That’s the long and the short of it. And because it will be good for me, I will go. And I’ll probably have a great time on the road too.

Mom called yesterday for my birthday, and we laughed about the concept of age. “When your father died,” she told me, “I was only 52, and I thought I was old and that my life was over.” 
   “Yeah,” I replied, “I thought you were old, too, and I’m 55 today, and don’t feel old at all. In fact, I feel like I’m just getting started!” 
   “I don’t feel as old at 75 as I felt at 55,” she admitted.

So I can’t use my advanced age as an excuse. My hair is still red, and I’ve never been one to shy away from adventure either.

That leaves just plain nerves. Nerves are not new to me. I’ve felt them millions of times -- like I said, I'm a wimp. Looking back though, I find that every single time I’ve just gone ahead and done whatever made me nervous, I’ve been very, very happy I did. And when I wimped out I was mad at myself and embarrassed.

Fortunately, from birth I’ve been exposed to the secret weapon true Maineiacs use to vanquish nerves: Moxie Nerve Food. When people ask what it tastes like, I can only describe it as a yummy mixture of root beer, sarsaparilla and battery acid. And it packs enough of a jolt to make Red Bull seem like chamomile tea by comparison.

I take my Moxie seriously. Consider the following:
• My email address is moxielady@me.com (ME is the state code for Maine for those of you “from away”).
• Moxie is the official drink of Maine, and I’m a native, with the papers to prove it.
• I have consumed enough of the delectable drink to turn my insides to steel. People from away can rarely choke down a single swallow, let alone down it by the case.
• I have a Moxie-orange motorcycle, built by BMW to honor my father’s German heritage.
• Her license plate is MOX-E. (MOXIE was already taken, but close enough)
• There is plenty of room in my saddle bag for a can or two, diet these days.

So off I go in the morning. I may post from Stowe tomorrow or the next day, or maybe not. Depends on how my nerves hold up.





Friday, May 20, 2011

On a Mission



Ever get so engrossed in a project that you resent any intrusion into the time you spend on it? I mean any intrusion, including meals, exercise, sleep, and of course blog updates. That’s where I am with the current quilt.

One of my Quilts to Christchurch blankets, this is the biggest, most complicated thing I’ve ever attempted. It’s huge, with about 400 billion pieces in a design complicated enough to serve the Space Shuttle. It started with a Judy Niemeyer pattern, then took on a life of its own. And yes, it is definitely going to Christchurch, if I survive its completion.

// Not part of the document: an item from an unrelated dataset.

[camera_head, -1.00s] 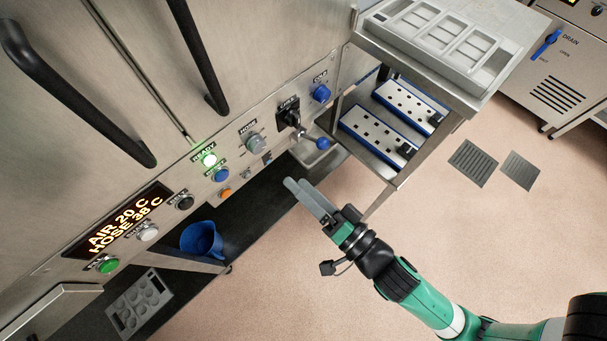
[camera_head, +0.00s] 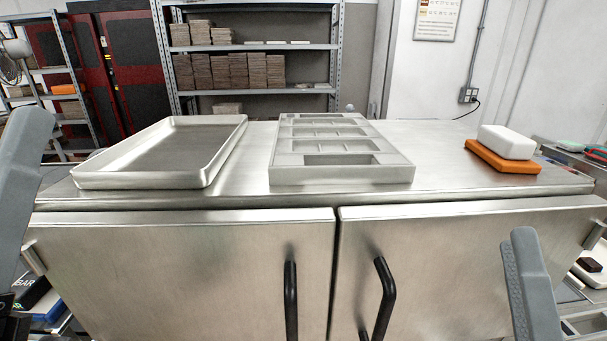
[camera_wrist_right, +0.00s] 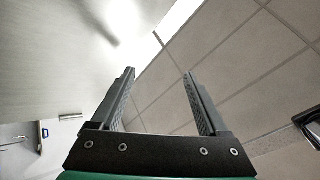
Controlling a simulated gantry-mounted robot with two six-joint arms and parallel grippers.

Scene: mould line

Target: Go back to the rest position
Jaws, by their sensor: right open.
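My right gripper (camera_head: 530,285) shows at the lower right of the head view as a grey finger raised in front of the steel cabinet's right door. In the right wrist view both fingers of the right gripper (camera_wrist_right: 160,85) stand wide apart, with nothing between them. A grey finger of my left gripper (camera_head: 18,165) is cut off by the left edge of the head view. Its jaw opening does not show.
A steel cabinet (camera_head: 190,265) with two black handles fills the front. On its top are an empty-looking metal tray (camera_head: 205,172), a grey compartmented mould (camera_head: 345,174), and a white block (camera_head: 506,142) on an orange one (camera_head: 500,159). Shelving (camera_head: 255,92) with stacked brown blocks stands behind.

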I started this quilt two years ago, and have been overwhelmed by it ever since. In April of this year, I spent three weeks in Greensboro, working from 6:00 a.m. to dark in the sewing room, then doing the hand bits downstairs until dropping from exhaustion. I never got on the bike even once, saw no friends, and had to force myself to walk with Rastro in the morning.

Arriving home with the growing monster and its parts packed up in the Volkswagen, I’ve been frustrated at the demands of life in Maine, like paying the bills, checking the properties, catching up with my good friend next door, saying hello to my husband, spending Mother’s Day with my mom… yes, I am obsessed. It’s even hard to drag myself out of the studio to go collect the quilts others have lovingly made for the Q2C project. At least it’s been raining for the last three weeks, so the motorcycle isn’t calling as loudly as she usually does.

I do listen to books and music while quilting. This week I’ve been slogging through Paradise Lost on audio, which I suppose is good for me. Yesterday afternoon, however, I popped disc 3 of the Elvis 68 Comeback Tour into the computer. Wow – what a difference! Much faster stitching ensued. Note to self: quilt to Elvis when feeling mired. So with Elvis blasting his happy motivation, and David out of town for a couple weeks,  I'm looking for some serious progress.

My sweet little Danny brings perspective to the project. Having laid out the appliqué units on one of the blocks in preparation for stitching them down, I turned away to assemble my threads. Danny took that opportunity to remind me that quilts, after all, are for napping.

Thank you my little bear flower.

Wednesday, April 20, 2011

Fangs of Death

On the positive side, I’m grateful to have such a fearless protector, particularly when I’m alone, which is much of the time. This gratitude is tested, however, when the big dog’s needs interfere with my own, sleep for example.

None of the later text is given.